As for the other logs and timestamps: I don't have those logs now but there were no unusual delay between actions and the server didn't acknowledge any connection attempts in the logs.

From: https://www.man7.org/linux/man-pages/man2/select.2.html
WARNING: select() can monitor only file descriptors numbers that
are less than FD_SETSIZE (1024)—an unreasonably low limit for many
modern applications—and this limitation will not change. All
modern applications should instead use poll(2) or epoll(7), which
do not suffer this limitation.
Makes sense, although TCP connections still work when the issue is triggered.

Re: [raiguard][2.0.45] No multiplayer connectivity after 620 distinct mods (inside podman container)

Posted: Tue Apr 29, 2025 7:46 pm
by Rseding91
I was told it was reproduced.

Re: [raiguard][2.0.45] No multiplayer connectivity after 620 distinct mods (inside podman container)

Posted: Tue Apr 29, 2025 7:56 pm
by Evio
If the change makes it to a new Factorio version I'll try to replicate to confirm then. Thanks for the help.

Re: [raiguard][2.0.45] No multiplayer connectivity after 620 distinct mods (inside podman container)
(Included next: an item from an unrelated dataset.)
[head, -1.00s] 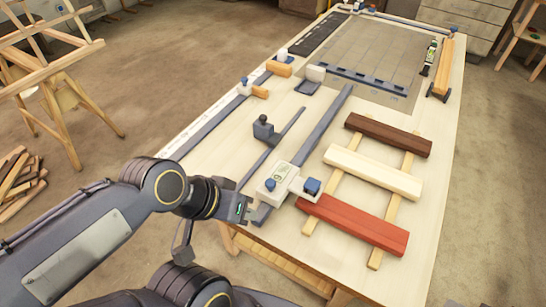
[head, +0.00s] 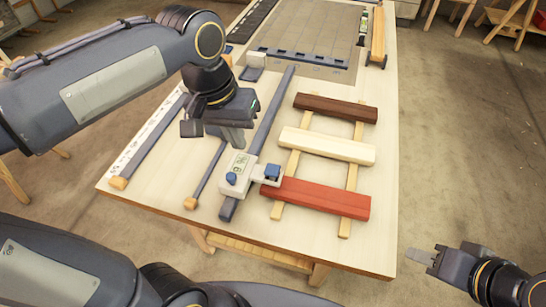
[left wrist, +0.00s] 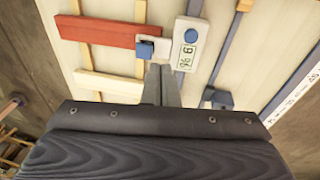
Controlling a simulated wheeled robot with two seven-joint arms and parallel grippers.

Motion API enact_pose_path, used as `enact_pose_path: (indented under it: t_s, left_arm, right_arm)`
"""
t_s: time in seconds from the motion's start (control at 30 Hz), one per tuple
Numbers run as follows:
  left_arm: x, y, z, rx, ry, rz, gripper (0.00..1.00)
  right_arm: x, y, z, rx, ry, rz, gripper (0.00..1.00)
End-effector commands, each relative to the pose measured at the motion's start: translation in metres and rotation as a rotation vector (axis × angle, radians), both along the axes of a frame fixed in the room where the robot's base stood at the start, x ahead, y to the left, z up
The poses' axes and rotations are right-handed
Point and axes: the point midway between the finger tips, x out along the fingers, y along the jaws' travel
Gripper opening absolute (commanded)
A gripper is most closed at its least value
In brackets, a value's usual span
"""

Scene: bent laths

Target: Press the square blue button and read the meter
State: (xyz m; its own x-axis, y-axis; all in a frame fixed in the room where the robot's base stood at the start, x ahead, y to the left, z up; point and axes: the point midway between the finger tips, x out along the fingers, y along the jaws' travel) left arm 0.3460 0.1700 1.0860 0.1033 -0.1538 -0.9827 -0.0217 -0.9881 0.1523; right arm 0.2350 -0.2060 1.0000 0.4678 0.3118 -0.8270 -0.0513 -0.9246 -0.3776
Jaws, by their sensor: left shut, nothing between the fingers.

Posted: Wed Apr 30, 2025 8:59 pm
by raiguard
Evio wrote: Tue Apr 29, 2025 7:32 pm Was this problem actually reproduced?
Yes, I reproduced it on my machine (Fedora Linux, i9-10900k), but I had to up the number of mods to around 650. LAN games would not show up whatsoever and connecting to public games would fail (even though I could see them). Changing all usages of select() to poll() resolved the issue.

Re: [raiguard][2.0.45] No multiplayer connectivity after 620 distinct mods (inside podman container)

Posted: Thu May 01, 2025 4:34 pm
by raiguard
Thanks for the report, this has been fixed for 2.0.48.